With the second largest Dominican population in the world after Santo Domingo, New York isn’t a bad place to hold a Dominican Film Festival. Throw in a wealth of cultural institutions and tens of thousands of New York cinephiles jonesin’ for their next dose of global cinema, and it’s a match made in heaven for the Dominican Film Festival in New York (DFFNY) – which over five editions has brought the tri-state area some of DR’s most shining cinematic achievements.
Of course, much like the the Dominican Republic’s fast-growing film industry, the DFFNY is still a relatively young festival, but that doesn’t mean it’s a bad time to look back at some of the greatest hits to come out of this yearly celebration of Dominicanidad in the Big Apple. To that end, the folks behind the festival have announced a special three-day program showcasing the best of the DFFNY, which essentially amounts to a look back at five watershed years that have seen DR’s film industry mature into a regional force both at the box office and on the festival circuit.
With a total of fourteen films ranging from comedies to crime thrillers, documentaries, and arthouse hits, it can be hard to sort through everything and plan out your weekend, so we’ve put together a list of a few highlights that should ensure a little something for everyone.
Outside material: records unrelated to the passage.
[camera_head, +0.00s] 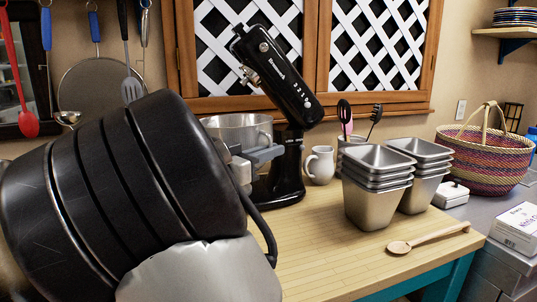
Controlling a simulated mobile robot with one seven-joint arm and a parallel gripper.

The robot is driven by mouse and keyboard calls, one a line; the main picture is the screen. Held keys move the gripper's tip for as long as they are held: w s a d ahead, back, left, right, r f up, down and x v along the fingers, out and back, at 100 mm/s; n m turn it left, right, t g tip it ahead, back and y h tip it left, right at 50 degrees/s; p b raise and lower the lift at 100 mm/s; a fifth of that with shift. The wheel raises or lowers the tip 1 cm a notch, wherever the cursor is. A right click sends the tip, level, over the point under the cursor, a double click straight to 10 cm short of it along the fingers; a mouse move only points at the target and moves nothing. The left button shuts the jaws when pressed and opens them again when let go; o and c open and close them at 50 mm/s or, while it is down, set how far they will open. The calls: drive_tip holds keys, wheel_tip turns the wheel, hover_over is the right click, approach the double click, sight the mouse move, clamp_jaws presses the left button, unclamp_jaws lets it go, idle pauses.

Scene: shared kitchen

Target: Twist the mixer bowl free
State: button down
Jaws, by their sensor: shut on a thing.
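The black stand mixer (278,78) stands on the wooden counter with its head tilted up. The silver mixer bowl (232,124) sits at the mixer below the raised head. Its lower part is hidden behind my gripper and my large dark arm. My gripper (262,155) is at the bowl's near right side, in front of the mixer column, and is shut on the bowl. The exact contact and the bowl's base are hidden.
A white pitcher (320,166) stands just right of the mixer. Stacked steel pans (377,190) and a wooden spoon (428,240) are farther right on the wooden counter (320,255). A woven basket (487,155) stands at the far right. The front middle of the counter is clear.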

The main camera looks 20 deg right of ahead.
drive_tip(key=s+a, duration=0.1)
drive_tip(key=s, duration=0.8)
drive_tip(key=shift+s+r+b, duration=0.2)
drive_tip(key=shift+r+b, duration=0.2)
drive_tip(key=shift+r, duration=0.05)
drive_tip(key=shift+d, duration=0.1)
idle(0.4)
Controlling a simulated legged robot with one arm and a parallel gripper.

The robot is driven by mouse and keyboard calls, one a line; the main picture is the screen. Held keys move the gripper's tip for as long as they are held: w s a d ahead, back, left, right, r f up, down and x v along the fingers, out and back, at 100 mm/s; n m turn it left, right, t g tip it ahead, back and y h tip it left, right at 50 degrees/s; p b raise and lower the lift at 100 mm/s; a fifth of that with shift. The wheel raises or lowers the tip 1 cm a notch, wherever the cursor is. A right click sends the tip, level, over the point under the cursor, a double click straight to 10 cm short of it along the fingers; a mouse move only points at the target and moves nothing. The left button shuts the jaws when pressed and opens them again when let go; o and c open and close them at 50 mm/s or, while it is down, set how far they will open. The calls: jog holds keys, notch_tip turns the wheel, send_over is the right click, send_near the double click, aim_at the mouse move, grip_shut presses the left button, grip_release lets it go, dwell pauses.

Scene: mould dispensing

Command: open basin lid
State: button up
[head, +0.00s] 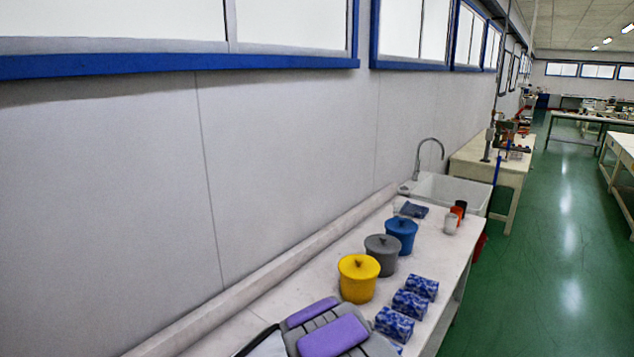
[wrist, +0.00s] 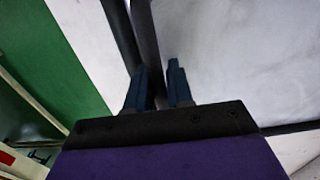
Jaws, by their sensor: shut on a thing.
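In the wrist view my gripper (wrist: 158,80) points up the picture, with two dark blue fingers. It is shut on a dark bar (wrist: 147,30) that runs between the fingers along the edge of a pale grey panel (wrist: 235,55). This looks like the basin lid, but I cannot tell for sure, nor how far open it is. In the head view a pale surface with a dark edge (head: 265,346) shows at the bottom, partly cut off. My fingers are hidden there; only my purple and grey arm parts show.
On the white bench (head: 300,268) stand a yellow pot (head: 357,284), a grey pot (head: 382,258) and a blue pot (head: 401,238), all lidded. Blue patterned boxes (head: 410,304) line the right edge. A white sink (head: 450,189) is beyond. The green floor (head: 550,260) to the right is clear.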

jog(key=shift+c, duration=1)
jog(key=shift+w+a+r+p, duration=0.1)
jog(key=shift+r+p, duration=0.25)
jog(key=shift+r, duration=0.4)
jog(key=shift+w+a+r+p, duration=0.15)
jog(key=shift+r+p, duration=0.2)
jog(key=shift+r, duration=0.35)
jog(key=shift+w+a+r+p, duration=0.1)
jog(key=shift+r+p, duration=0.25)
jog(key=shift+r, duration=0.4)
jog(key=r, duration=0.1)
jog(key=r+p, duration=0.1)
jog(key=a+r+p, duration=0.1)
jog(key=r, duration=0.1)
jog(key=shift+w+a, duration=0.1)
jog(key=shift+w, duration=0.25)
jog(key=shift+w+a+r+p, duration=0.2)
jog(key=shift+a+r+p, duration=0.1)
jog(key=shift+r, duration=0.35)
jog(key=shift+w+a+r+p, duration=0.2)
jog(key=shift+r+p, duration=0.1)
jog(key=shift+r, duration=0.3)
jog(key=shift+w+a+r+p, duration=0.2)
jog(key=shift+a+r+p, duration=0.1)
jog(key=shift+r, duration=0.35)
First up, festival phenomenon Dólares de arena (Sand Dollars) comes from husband-wife directing duo Israel Cárdenas and Laura Amelia Guzmán, and stars Geraldine Chaplin (daughter of Charlie and a brilliant actress in her own right) as an elderly French tourist who falls in love with a young Dominican woman and makes plans to move her back to France. Based on a French novel of the same name, Dólares de arena may seem like a typical story of tropical romance told through the eyes of a white foreigner, but the bachata-fueled feature is equally, if not more interested in the predicament of the young Dominican woman, played by Yanet Mojica, and the shady power dynamics that may be at work.
Then, if you’re looking for something more high stakes there’s La Gunguna. Named after a Haitian demon who sucks the energy out of her carriers, the title of La Gunguna also clearly plays with the word “gun,” which happens to be thematic connective tissue for a series of disparate narratives that comprise the film. Over the course of 87 minutes the titular gun – supposedly gifted by Mussolini to Trujillo in the dark days of dictatorship – changes hands several times, giving us a stylish look into an over-the-top criminal underworld ranging from shady dealers on the Haitian border all the way to Chinese mafiosos down in the capital.
If you’re in the mood to dance, check out the documentary Yo Soy La Salsa. Beginning with the events leading up to the birth of the genre, the film celebrates the life of one of salsa’s most-celebrated musicians: Johnny Pacheco.
And finally, for a little slice of Dominican cultural history, the recent mega-production María Montez will be kicking the whole affair off on opening night. Functioning as a rather straightforward biopic of the first Dominican actress in Hollywood, María Montez was shot on a budget that’s estimated to be upwards of $2.2 million, making it one of the biggest Dominican features to date.